Not only that, without job security, it is impossible for a part-time professor to secure a mortgage. And the pressure of rising costs of living and rent in Ottawa is affecting the quality of education.
According to our pre-bargaining survey that was shared with our main unit members, more than half indicated that over 76% of their annual salary was earned from teaching at the University of Ottawa.
A university administration that cares about the quality of education also cares about the working conditions of its employees. On the contrary, ours is seeking more flexibility in the hiring of part-time professors, at the expense of the rights of those who have accumulated seniority.
The APTPUO is currently negotiating a collective agreement that will allow part-time professors to secure full-time positions, retain their seniority, and that permits career planning beyond sessions and contracts.

Pay Equity and Fair Compensation
Inflation is rising at a record rate. However, the university refuses to offer a salary increase sufficient to cope with the current state of the economy.
The APTPUO is negotiating a collective agreement to obtain fair compensation, such as:
- To reach pay equity with our tenured colleagues;
- To eliminate pay differences between our members based on their teaching program;
- To obtain compensation for teaching large classes and for the additional number of students enrolled in the course;
- To have additional compensation for working on holidays and weekends;
- To have reasonable paid sick leave;
- To receive unrestricted tuition fee credits, like other university staff;
- To receive a severance package and salary increase based on experience;
- To have access to parking at a reduced rate;
- To be fully reimbursed for the cost of internet while teaching remotely.
Our working conditions are the learning conditions of our students.

Academic Inclusion
The vast majority of undergraduate courses are taught by part-time professors, which means that over 60% of students learn from these professionals. We are the first point of contact between students and their academic career. Many of them come to us for advice on their study programme and for information on the various services offered by the university.
We play an integral role in university life. Nonetheless, the university administration continues to limit our participation in the collegial governance of the institution.
APTPUO is negotiating a collective agreement to include us in the university community. We are seeking to :
- Confirm our place in the Senate and have at least one seat per faculty for part-time professors;
- Secure seats on the Board of Governors of the University;
- Affirm our place on faculty and department councils;
- Be an integral part of the college process;
- Gain recognition for the contribution of part-time faculty to the academic goals of the University.

One Big Unit
APTPUO is divided into three units:
- The Main Unit with over 2500 members from all faculties of the university;
- The OLBI Unit, which includes some members of the Official Languages and Bilingualism Institute;
- The Toronto/Windsor Unit that includes the Faculty of Education professors who teach at the Toronto and Windsor campuses.
The division of our members into three units does not make sense as all our members do the same work for the same employer.
Although this issue seems small, it has a direct impact on the whole community. The management of three collective agreements requires the monopolization of valuable university resources, both human and financial. These resources could easily be used for other priorities of the university community.
During our negotiations, we are proposing to change the scope of the collective agreements to bring all part-time academic staff of the University of Ottawa into a single unit that shares the same reality and work.
In short, one collective agreement for all!

Transparency
The university administration took advantage of the health crisis to make hasty decisions about course offerings without first discussing them with the real experts in teaching: the professors.
In addition, for several years the Association has had to fight to obtain information concerning the application of the collective agreement, whether it be information concerning the hiring process, the awarding of contracts or accommodation.
The lack of cooperation from the university administration forces the Association to file grievances in order to obtain information through the arbitration process, wasting time and money that should be invested elsewhere for the benefit of the university community.
The APTPUO is currently negotiating a collective agreement that ensures that part-time professors are properly informed of any situation that may affect their working conditions and avoid unnecessary labour disputes.
Thus, we are committed to ensuring that the university administration is transparent and accountable for the application of the collective agreement.

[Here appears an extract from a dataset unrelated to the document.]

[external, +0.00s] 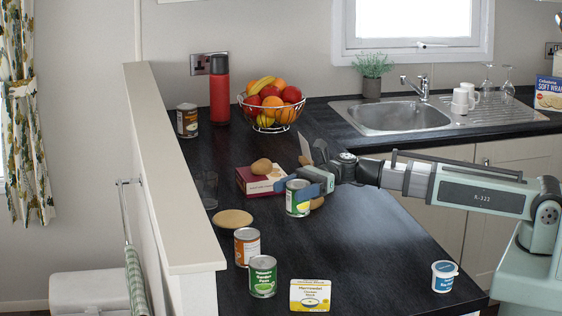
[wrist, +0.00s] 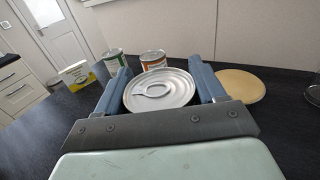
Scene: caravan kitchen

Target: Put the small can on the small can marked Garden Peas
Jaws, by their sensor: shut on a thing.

Equity, Diversity, and Inclusion
According to a survey conducted by Statistics Canada in 2019, in general, immigrants are more likely to be employed in a contractual position than the Canadian-born. In postsecondary institutions, according to the Canadian Association of University Teachers (CAUT) Equity Report (2018), racialized faculty members have significantly lower rates of tenured employment than their non-racialized counterparts. This is in fact what we are seeing at the University of Ottawa, where diversity groups are overrepresented in the Association of Part-time Professors.
This reality goes against the university’s efforts to promote equity, diversity, and inclusion on campus.
The Association is negotiating a collective agreement that includes language of equity, diversity and inclusion in all areas of the agreement.